Explanation: The atomic mass of an element can be calculated using the element’s atomic number and the number of neutrons present. Sodium has an atomic number of 11.
The following formula was used: Number of neutrons + Number of protons
Sodium is a metal that belongs to the alkali family. It is the first element of the third periodic period in the periodic table. In the periodic table, it is the eleventh element. Therefore,
The atomic number of sodium is 11, while the number of neutrons in its nucleus is 12.
Sodium’s atomic mass is 11 + 12 = 23.
As a result, 1 mole of sodium equals 23 grams.
We know that because sodium’s atomic mass is 23, we can write it as 23 g/mol.
Important terms to know:
- The number of protons in the nucleus of each atom of a chemical element is known as its atomic number.The only way to identify a chemical element is by its atomic number. It is the same as the charge number of the nucleus. The number of electrons in an uncharged atom is also equal to the atomic number. The sign Z stands for atomic number.
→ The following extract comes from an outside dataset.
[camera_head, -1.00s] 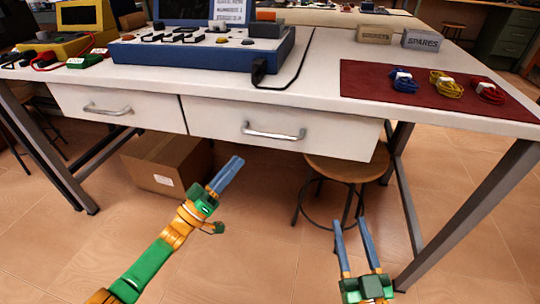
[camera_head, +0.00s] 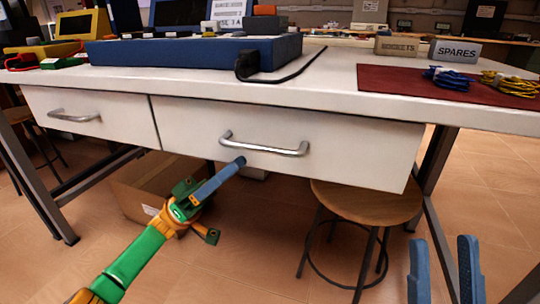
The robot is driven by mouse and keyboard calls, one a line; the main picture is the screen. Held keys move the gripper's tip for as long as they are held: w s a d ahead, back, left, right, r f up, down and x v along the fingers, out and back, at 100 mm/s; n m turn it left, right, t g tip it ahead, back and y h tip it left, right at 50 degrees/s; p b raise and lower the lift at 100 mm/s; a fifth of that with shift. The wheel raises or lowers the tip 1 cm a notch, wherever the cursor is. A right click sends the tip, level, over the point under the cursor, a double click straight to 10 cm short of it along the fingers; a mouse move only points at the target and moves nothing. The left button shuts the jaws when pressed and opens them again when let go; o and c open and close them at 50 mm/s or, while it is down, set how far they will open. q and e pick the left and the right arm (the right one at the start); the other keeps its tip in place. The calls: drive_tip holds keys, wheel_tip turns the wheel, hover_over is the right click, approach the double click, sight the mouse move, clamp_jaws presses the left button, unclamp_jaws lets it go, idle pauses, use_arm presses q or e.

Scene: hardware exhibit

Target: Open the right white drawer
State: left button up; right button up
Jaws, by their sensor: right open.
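The right white drawer (camera_head: 340,145) is under the table top, with its front about in line with the left one, so it looks closed. Its curved metal handle (camera_head: 265,148) runs across the front. My left gripper (camera_head: 238,162) points up and right, its tips just below the handle's left part in the picture. Its fingers overlap from this side, so their gap is hidden; whether it touches the drawer is unclear. My right gripper (camera_head: 445,255) is open and empty at the lower right, below and right of the drawer, with two blue fingers pointing up.
The left white drawer (camera_head: 90,118) also looks closed. A round wooden stool (camera_head: 367,203) stands below the right drawer's right end. A cardboard box (camera_head: 135,195) is on the floor behind my left gripper. A black cable (camera_head: 300,67) lies on the table.

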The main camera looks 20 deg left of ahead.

- The mass of an atom is its atomic mass. Although the kilogramme is the SI unit of mass, the atomic mass is sometimes stated in the non-SI unit dalton, which is defined as 1/12 of the mass of a single carbon-12 atom at rest. Protons and neutrons in the nucleus make up nearly all of an atom’s mass, with electrons and nuclear binding energy playing a minor contribution. As a result, when stated in daltons, the numeric value of the atomic mass is roughly equal to the mass number.